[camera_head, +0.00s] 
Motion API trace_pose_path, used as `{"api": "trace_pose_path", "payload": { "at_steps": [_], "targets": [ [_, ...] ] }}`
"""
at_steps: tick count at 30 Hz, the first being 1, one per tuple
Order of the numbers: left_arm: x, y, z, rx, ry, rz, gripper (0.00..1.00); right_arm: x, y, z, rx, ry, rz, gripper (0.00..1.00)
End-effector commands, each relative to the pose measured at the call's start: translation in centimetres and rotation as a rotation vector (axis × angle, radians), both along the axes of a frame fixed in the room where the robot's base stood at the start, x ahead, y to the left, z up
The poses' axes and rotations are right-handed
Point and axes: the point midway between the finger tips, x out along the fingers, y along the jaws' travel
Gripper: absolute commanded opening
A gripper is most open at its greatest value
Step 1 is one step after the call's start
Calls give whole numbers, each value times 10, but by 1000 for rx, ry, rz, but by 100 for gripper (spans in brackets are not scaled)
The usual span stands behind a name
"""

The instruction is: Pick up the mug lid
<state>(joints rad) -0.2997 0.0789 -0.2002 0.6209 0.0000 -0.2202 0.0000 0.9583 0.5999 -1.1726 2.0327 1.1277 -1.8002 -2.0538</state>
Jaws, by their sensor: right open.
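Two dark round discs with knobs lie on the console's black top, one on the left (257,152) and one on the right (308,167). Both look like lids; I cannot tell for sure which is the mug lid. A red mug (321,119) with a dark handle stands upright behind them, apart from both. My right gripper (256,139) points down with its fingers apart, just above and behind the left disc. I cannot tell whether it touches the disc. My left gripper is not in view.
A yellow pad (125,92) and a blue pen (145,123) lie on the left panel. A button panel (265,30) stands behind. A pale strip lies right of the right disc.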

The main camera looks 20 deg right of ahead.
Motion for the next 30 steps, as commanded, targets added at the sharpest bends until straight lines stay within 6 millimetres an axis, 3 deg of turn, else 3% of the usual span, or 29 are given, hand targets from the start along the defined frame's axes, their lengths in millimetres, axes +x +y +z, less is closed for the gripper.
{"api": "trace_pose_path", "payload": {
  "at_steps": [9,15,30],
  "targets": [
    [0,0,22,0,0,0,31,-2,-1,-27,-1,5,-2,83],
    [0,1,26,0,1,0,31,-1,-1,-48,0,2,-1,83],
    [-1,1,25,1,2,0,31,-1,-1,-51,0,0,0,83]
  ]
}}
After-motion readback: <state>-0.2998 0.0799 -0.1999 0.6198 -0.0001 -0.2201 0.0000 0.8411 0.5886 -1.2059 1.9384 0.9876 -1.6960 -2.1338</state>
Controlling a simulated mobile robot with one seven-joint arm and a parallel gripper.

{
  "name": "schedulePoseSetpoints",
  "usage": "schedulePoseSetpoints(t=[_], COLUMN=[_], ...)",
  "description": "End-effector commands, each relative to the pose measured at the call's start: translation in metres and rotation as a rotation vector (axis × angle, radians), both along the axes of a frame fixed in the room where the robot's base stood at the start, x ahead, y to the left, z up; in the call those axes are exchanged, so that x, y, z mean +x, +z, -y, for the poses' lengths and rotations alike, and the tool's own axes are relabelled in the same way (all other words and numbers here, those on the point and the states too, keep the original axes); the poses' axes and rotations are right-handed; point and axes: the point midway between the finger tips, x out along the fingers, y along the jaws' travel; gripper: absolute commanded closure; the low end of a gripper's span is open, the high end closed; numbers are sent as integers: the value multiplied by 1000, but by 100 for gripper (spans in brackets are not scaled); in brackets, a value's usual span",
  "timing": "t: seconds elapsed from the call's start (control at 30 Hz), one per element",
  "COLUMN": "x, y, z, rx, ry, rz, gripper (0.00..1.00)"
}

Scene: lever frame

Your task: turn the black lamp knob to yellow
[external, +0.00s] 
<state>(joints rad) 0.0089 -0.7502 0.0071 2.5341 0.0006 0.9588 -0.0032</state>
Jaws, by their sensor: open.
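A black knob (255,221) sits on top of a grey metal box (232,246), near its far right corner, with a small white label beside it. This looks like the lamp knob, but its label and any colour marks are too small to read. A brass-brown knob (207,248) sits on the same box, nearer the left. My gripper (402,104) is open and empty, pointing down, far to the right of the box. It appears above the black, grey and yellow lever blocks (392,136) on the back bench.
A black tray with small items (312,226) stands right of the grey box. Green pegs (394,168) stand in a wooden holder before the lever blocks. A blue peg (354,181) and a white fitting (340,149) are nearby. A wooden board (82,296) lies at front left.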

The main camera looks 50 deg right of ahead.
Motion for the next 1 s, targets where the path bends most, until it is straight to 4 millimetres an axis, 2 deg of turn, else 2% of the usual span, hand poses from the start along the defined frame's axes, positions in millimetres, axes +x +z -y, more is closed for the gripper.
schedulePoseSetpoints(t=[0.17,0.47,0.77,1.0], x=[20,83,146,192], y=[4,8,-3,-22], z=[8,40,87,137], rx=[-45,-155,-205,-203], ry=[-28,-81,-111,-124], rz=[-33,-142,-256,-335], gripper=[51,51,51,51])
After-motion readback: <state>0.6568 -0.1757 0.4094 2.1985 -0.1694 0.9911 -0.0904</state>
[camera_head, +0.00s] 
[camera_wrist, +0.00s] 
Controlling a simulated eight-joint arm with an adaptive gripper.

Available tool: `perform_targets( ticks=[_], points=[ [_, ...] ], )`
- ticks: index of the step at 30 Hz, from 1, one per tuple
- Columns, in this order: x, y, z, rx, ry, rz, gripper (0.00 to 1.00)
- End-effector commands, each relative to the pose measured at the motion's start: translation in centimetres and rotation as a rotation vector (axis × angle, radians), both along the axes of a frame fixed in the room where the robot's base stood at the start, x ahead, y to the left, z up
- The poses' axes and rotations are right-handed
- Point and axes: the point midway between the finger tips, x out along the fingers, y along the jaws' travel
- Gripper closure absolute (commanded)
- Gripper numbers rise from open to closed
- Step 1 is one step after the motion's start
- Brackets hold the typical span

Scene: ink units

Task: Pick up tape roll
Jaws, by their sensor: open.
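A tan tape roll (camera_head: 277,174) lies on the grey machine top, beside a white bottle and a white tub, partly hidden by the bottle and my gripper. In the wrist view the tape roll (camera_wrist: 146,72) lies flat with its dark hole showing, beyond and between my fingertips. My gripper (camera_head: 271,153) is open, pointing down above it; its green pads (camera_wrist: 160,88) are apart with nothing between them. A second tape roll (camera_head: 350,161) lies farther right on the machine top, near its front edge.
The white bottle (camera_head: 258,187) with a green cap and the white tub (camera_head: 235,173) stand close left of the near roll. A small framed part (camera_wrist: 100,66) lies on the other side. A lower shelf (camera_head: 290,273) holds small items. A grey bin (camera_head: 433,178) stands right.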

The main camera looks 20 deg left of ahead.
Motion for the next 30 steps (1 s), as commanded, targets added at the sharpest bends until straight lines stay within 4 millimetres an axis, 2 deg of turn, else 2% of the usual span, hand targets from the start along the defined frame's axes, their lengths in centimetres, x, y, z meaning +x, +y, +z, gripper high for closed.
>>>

• _OBJECTIVE_: Look through the entries above and count each line holding "midway"; report the count alone.

• _WRITTEN RESPONSE_: 3